He is possibly facing another federal trial over hate crimes that could carry a death sentence. Concluding this dark chapter is welcoming. But it doesn’t put a lid on violent right-wing attacks that have been on the rise in the past couple of years.

President Donald J. Trump is not helping. His infamous accusation that blamed “both sides” for the violence in Charlottesville is not reflective of the general trend in left and ring-wing violence. Only this year, there were 20 fatalities as a result of right-wing violent incidents. There was one death when a left-wing ex-Marine killed a police officer who tried to arrest him over a traffic violation.

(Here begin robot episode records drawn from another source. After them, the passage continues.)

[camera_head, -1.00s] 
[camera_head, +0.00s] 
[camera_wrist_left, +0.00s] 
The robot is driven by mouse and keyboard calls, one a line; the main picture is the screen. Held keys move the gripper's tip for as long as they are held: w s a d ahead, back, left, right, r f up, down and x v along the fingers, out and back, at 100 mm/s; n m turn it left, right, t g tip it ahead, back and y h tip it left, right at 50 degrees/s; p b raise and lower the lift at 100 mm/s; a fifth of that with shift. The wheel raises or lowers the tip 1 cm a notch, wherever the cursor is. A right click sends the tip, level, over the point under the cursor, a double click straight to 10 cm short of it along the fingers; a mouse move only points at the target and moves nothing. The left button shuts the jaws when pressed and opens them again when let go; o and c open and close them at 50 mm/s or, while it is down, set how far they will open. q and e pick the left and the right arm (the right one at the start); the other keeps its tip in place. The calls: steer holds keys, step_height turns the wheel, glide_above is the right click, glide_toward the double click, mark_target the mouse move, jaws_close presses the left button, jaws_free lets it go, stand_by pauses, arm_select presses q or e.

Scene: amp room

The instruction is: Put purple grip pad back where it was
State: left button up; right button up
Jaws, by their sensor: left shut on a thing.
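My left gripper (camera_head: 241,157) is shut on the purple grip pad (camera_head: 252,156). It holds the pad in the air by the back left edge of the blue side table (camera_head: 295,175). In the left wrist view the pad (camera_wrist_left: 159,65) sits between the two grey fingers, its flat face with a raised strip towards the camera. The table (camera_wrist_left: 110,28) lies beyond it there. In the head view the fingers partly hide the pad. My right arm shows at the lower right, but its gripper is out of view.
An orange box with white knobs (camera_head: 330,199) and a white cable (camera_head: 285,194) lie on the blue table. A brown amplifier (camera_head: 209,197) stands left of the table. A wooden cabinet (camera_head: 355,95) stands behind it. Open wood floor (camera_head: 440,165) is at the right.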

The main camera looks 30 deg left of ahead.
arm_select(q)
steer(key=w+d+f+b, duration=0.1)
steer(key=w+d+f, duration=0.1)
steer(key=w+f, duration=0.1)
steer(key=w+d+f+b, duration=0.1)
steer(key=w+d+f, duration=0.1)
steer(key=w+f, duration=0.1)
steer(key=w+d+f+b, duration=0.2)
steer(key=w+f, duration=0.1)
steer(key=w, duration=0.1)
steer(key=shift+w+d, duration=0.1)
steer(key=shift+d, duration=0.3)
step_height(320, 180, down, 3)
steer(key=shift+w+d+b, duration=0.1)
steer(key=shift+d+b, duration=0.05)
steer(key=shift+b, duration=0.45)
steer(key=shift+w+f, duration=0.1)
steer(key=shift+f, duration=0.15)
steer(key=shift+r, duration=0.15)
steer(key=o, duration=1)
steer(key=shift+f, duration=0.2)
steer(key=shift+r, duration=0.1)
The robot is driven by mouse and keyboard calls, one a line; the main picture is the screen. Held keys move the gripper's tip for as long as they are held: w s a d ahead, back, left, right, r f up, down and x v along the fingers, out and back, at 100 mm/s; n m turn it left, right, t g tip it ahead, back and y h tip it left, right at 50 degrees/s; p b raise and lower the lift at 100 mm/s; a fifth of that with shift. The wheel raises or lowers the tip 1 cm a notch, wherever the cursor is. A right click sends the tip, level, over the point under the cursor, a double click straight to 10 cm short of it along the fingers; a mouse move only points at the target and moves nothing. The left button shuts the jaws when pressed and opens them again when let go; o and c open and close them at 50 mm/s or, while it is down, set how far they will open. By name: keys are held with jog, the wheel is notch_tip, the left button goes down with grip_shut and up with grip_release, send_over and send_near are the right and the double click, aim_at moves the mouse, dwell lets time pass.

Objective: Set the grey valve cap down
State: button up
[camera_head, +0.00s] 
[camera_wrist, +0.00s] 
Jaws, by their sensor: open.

Anti-Defamation League reported that there was a 57 percent rise in anti-Semitic incidents in 2017 – the largest single-year increase on record and the second highest number reported since ADL started tracking such data in 1979. According to FBI data that was gathered from 16,149 law enforcement agencies, there were 15,612 hate crime offenses in the country in 2017, a 17 percent increase.

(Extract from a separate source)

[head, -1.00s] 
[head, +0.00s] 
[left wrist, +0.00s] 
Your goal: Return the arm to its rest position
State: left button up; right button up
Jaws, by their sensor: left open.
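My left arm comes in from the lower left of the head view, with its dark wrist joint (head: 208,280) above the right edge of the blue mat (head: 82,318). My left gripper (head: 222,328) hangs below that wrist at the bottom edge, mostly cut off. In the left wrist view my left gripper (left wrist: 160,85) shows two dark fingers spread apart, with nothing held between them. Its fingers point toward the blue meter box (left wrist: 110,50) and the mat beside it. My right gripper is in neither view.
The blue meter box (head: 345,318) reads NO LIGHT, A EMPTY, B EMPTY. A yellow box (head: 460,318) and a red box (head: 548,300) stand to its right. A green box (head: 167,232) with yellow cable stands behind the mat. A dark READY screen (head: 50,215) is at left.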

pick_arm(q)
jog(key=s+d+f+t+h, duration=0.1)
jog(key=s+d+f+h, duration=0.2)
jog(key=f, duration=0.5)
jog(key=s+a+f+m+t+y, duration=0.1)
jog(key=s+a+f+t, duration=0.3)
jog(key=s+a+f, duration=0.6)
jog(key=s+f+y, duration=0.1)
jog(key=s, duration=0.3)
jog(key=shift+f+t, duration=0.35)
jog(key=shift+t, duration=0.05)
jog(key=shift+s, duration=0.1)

The U.S. education curricula, from elementary school to higher education, should include instructions, guidance, and training about hate crimes, diversity, and inclusion. Reading history helps immensely. Schools should prioritize teachings that show repercussions of what happens when hateful rhetoric becomes a mainstream political talking point.

We also need to address the elephant in the room. President Trump, particularly with his campaign rhetoric before mid-term elections, whipped up nationalist sentiments by exaggerating the threat posed by a migrant caravan heading towards the U.S. southern border.

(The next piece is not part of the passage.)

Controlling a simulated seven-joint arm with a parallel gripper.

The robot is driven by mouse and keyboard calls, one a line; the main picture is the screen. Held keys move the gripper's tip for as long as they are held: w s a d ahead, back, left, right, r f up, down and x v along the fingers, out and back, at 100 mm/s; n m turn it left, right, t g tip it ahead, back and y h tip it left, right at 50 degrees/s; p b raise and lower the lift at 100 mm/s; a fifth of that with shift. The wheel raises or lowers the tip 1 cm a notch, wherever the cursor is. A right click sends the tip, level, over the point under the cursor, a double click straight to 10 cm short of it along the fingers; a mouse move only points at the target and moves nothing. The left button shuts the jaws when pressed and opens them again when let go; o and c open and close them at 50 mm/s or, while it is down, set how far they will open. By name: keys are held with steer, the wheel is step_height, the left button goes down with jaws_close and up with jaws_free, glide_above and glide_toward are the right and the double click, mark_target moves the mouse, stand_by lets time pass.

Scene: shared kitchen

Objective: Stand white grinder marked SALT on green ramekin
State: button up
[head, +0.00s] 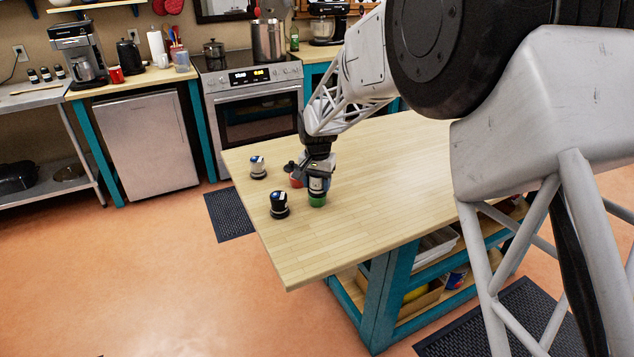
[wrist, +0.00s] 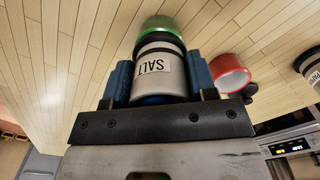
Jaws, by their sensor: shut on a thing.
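My gripper (head: 317,172) is shut on the white grinder marked SALT (head: 316,186), which is upright. In the wrist view the SALT label (wrist: 153,66) faces the camera, with a blue finger on each side of the body. The green ramekin (head: 318,201) stands on the wooden table directly below the grinder. It also shows in the wrist view (wrist: 158,22), right at the grinder's dark base. The base is at the ramekin's rim; I cannot tell whether the ramekin bears its weight.
A red ramekin (head: 296,183) stands close behind and left of my gripper. The wooden table (head: 400,165) is clear to the right.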

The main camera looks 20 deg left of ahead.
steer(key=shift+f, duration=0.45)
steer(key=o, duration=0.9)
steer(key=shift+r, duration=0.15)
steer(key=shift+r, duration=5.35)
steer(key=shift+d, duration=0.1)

The race card in political campaigning has not been used in U.S. electoral campaigns in such alarming proportions since the 1960s. If this type of anti-immigrant rhetoric was successful, other politicians would follow suit. The divisive, anti-immigrant political discourse also enables and encourages right-wing groups across Europe, threatening traditional party politics in the continent and undermining democratic institutions.

Violent right-wing attacks are only the visible part of the iceberg, indicative of a much larger problem in the society. There is no straightforward recipe for the problem. It requires continuous education, considerate political discourse and a prevailing culture that doesn’t allow such hate offenses to breed and flourish.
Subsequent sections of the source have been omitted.